I kicked off 2024 with my “snows retreat”. This comes from the Mahayana/Vajrayana Buddhist tradition, where we count a huge number of mantras combined a sadhana practice (Sanskrit: “method of accomplishment” or ritual prayers). You could say it’s a bit like doing a spiritual marathon. We embark on a very long, inner journey for a pre-determined amount of time. I did it in an amazing virtual community with five other sangha jewels from Boston MA to Belfast ME.
I had first done this retreat “full time” in 2011. I was still a new immigrant to the U.S. back then and was consulting for work, so had ample time and freedom to disappear for a few weeks. I packed my suitcase and took various buses and trains to Kadampa Meditation Center New York, a temple which offers in-depth retreats every year. It was blissful. I counted mantras amid the snowfall, walked in the silent woods, ate hot meals cooked lovingly by residents, and sank into an inner journey with relish and renewal and joy.
This time, 13 years later, I was going to do the same but now would wrap it around a full-time job at a corporation.
In all honesty, I was entirely skeptical that this would work.
Setting boundaries
Our first step before the retreat began was to create boundaries.
This is where you decide on markers that will help you stay within certain mental parameters during your retreat. It’s a bit like in the old days in Tibet when people would literally place stones around their landscape, saying, “I will not go beyond here for this set amount of time.”
(For an in-depth explanation of boundaries see my last post from 2023 linked below)
January retreat month
For the last 12 years, ever since I moved to Maine from Hong Kong, January has been retreat month. It’s a time where Kadampa Buddhists all over the world traditionally engage in meditation retreat.
My boundaries this time included not going on social media for the duration of the retreat. I was allowed to go on LinkedIn, as I needed to for work. But it would be minimal. I also made a boundary to avoid media of all types. I live with a husband who enjoys watching TV, so it was okay to have some of that noise come in, but I wasn’t going to sit and watch/read anything intentionally. Of course, for work I was allowed to consume media. All these boundaries, by the way, are entirely up to us.
When my retreat began, for the first couple of weeks, this was all pretty hard to do. It felt entirely unnatural for me not to be scrolling through my phone every hour. I started to worry, what if this made me entirely unproductive at work? Maybe I needed my Spotify playlist to help keep me working fast. Was this even possible?
But the calm power emitting from the prayer and practice, combined with weekly Zoom check ins with fellow retreaters, meant that I was feeling deeply at peace and encouraged. So, unlike my normal self who might have given up the moment it got too hard, I persevered. And like any nutritious new habit we’re introducing into our life, after spending enough time with the initial discomfort, that’s when the magic started to happen.

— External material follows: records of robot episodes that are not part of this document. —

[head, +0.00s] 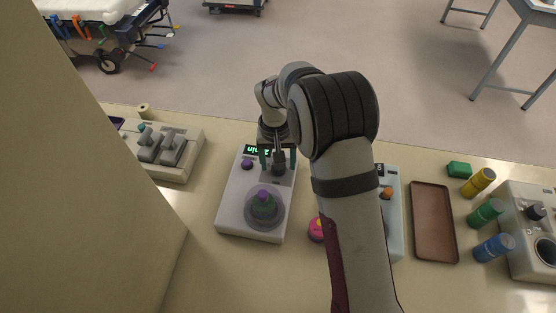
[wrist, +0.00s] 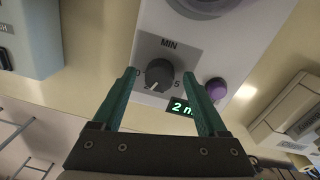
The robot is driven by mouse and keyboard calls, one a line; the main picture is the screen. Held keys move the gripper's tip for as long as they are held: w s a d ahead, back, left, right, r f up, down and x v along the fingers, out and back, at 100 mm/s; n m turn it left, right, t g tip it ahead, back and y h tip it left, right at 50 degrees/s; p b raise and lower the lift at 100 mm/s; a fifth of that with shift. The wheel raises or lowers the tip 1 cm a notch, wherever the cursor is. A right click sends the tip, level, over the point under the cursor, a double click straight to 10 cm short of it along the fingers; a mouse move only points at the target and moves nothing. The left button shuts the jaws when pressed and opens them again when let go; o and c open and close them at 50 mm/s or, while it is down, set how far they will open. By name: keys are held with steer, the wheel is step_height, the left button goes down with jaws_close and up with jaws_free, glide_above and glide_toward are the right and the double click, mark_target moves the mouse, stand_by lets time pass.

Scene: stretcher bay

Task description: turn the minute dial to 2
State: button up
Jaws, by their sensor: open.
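The minute dial (wrist: 159,74) is a dark round knob on a grey patch marked MIN, with 0 and 5 at its sides. It sits on a white device (head: 232,204). The green display (wrist: 183,107) beside it shows a 2, its right part covered by a finger; it also shows in the head view (head: 254,150). My gripper (wrist: 162,72) is open, its green fingers on either side of the dial in the wrist view. No contact with the dial shows. In the head view my gripper (head: 278,159) is over the dial, which is partly hidden.
A purple button (wrist: 216,88) is close to one finger. A pink object (head: 316,230), a blue-grey device (head: 394,215) and a brown tray (head: 433,224) stand to the right.

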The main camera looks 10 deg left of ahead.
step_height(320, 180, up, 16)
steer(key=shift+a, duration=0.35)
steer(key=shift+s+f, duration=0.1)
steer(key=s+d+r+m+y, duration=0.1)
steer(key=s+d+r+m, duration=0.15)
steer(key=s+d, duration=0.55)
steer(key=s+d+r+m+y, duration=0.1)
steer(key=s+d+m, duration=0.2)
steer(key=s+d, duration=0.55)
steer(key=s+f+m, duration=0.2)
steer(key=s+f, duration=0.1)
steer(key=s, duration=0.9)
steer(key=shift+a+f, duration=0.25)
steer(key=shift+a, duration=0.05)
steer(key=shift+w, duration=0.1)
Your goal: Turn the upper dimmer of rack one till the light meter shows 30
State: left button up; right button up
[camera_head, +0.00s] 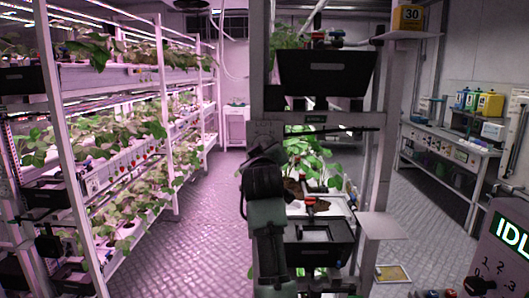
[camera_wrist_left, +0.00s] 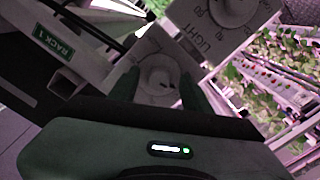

The remarkable effects of retreat
By the end of January, a tremendous amount of space was starting to appear within my mind. This was despite my job being incredibly action-packed at the time. I was floating in an inner space of peace and tranquility. I was moving from meeting to meeting with a deep sense of resiliency, finding that my boundaries were not hindering me at work but leading to greater focus.
Four major insights then emerged within this mental spaciousness:
1. Sitting still and walking (instead of scrolling) are deeply generative.
In my old habit at work, I would reach for my phone and start to scroll the moment I got bored or overwhelmed. Have you ever done that? My retreat boundaries suddenly obstructed this habit. So now, I had to just sit with the problem. And give it time.
At other times, I went for a quick, restorative walk. This was another boundary of mine, I made the decision to go for a walk or use my exercise bike at least once a day. From of these actions, my productivity actually shot up. I was solving problems more quickly because I wasn’t distracting myself by turning to noise.
I was also having more fun. It turns out that when you meet problems with curiosity, kindness and acceptance, these challenges turn into innovation pods.
2. Time multiplies when you’re anchored in the present.
I was astonished at how much mental energy I had by 6pm, when the workdays finished, and I was now cooking dinner. (Finding joy in the cooking of fresh foods, was another boundary item. I gave myself a commitment to enjoy cooking for my husband and I). Previously, evenings would be spent largely phone scrolling. But now, I had time to do household chores or get ready for another hour-long retreat session. And I began to notice the phenomenal amount of time and energy available to me, when I wasn’t sitting on a sofa doomscrolling.
3. Creativity awakens in silence.
Despite a 40+ hour workweek and all these additional retreat sessions, I felt like I suddenly had more time. I would sit by the wood stove in the basement in the evenings and read my Buddhist books. I would walk in the woods and listen to the deep silence of snow-covered pines. I felt my creative self begin to reawaken.
4. Healthy mind, healthy body.
My final insight was how much healthier my body felt during this retreat. I don’t know if it was the daily walks, the daily investment of time spent joyfully cooking fresh meals, or all the time counting mantras, but I have a feeling it was all of the above, combined with the fact that I was hardly touching my phone. There were many days where I literally lost my phone because I wasn’t using it much at all. My hands began to feel relieved of a sort of electrical charge. My entire biochemistry began to feel less electrified and more deeply aligned and at peace.
Let those rapids slow
And I wanted to conclude this episode of The Stream, just to share a note of encouragement. That we don’t need to embark on such a big retreat to gain these benefits. We can start small, even just deciding that for the coming week, we’ll follow a few boundaries, to allow us to relax mentally.
I’m also aware that I am writing about winter and snow just after Labor Day, when in the northeast we start that seasonal shift from summer to fall. This is the point in Maine when we start to notice the red maple leaves falling by our feet. Where we smell the woodsmoke again. Change is in the air, and days will be shortening.
What if we were to meet this change with an increase in our wish to be mindful?